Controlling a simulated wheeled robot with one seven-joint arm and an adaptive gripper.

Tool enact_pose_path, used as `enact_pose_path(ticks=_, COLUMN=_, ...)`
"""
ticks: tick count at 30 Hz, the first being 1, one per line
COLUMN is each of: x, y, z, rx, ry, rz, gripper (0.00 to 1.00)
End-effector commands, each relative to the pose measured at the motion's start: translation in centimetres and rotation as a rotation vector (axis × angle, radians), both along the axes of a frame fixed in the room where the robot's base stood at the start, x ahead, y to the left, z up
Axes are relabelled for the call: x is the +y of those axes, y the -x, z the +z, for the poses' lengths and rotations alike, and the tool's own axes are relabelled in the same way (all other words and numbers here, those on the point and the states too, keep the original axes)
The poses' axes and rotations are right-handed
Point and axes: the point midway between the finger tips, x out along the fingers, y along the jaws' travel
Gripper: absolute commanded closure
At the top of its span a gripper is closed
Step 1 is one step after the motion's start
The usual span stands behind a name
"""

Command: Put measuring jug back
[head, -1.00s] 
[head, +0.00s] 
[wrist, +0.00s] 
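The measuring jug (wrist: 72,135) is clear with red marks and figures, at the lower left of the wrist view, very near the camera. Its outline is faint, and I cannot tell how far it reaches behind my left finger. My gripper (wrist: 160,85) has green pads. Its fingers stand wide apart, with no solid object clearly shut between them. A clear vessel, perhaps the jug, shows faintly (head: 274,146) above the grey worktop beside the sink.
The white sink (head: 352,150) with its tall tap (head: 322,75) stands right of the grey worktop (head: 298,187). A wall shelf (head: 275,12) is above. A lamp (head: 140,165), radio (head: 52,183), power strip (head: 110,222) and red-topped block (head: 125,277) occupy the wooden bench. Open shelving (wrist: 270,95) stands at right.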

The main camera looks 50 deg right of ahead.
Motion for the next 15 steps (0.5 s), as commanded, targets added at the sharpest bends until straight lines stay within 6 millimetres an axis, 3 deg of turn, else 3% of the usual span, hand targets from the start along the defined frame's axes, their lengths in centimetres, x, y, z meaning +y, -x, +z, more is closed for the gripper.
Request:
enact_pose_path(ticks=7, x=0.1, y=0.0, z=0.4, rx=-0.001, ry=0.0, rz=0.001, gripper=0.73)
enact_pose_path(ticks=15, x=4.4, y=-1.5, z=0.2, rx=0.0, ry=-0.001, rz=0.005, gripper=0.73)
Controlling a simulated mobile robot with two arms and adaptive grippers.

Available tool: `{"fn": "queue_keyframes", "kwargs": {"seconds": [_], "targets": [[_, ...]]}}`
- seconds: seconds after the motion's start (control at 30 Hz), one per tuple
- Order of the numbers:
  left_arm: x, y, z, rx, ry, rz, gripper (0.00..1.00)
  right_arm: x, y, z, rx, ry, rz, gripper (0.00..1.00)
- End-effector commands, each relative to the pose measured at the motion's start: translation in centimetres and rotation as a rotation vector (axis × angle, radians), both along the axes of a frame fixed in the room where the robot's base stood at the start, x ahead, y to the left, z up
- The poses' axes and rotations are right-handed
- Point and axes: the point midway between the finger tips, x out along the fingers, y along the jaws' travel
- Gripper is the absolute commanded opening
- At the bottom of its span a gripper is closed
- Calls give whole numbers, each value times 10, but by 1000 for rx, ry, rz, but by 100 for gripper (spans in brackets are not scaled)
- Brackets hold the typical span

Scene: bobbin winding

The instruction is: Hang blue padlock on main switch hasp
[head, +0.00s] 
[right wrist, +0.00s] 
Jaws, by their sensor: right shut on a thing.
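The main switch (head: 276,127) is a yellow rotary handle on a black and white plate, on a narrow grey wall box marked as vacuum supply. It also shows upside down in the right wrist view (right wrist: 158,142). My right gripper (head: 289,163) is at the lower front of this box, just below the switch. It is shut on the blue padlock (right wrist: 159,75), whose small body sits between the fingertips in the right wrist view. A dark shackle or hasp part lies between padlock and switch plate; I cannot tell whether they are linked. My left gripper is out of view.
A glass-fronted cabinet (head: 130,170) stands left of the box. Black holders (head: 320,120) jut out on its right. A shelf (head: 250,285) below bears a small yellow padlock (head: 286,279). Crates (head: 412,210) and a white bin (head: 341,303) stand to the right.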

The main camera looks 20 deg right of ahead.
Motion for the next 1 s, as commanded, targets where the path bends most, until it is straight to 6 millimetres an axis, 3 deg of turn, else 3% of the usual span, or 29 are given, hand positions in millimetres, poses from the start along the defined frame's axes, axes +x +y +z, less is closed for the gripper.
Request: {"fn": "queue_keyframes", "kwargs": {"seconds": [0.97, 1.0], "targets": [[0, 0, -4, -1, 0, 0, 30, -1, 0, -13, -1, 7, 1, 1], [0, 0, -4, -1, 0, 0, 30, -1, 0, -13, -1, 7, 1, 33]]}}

☆ ☆ ☆

= Task directions =
Gather up, from the records above, each line where the word "ahead" appears.

= Solution to this problem =
End-effector commands, each relative to the pose measured at the motion's start: translation in centimetres and rotation as a rotation vector (axis × angle, radians), both along the axes of a frame fixed in the room where the robot's base stood at the start, x ahead, y to the left, z up
The main camera looks 50 deg right of ahead.
- End-effector commands, each relative to the pose measured at the motion's start: translation in centimetres and rotation as a rotation vector (axis × angle, radians), both along the axes of a frame fixed in the room where the robot's base stood at the start, x ahead, y to the left, z up
The main camera looks 20 deg right of ahead.

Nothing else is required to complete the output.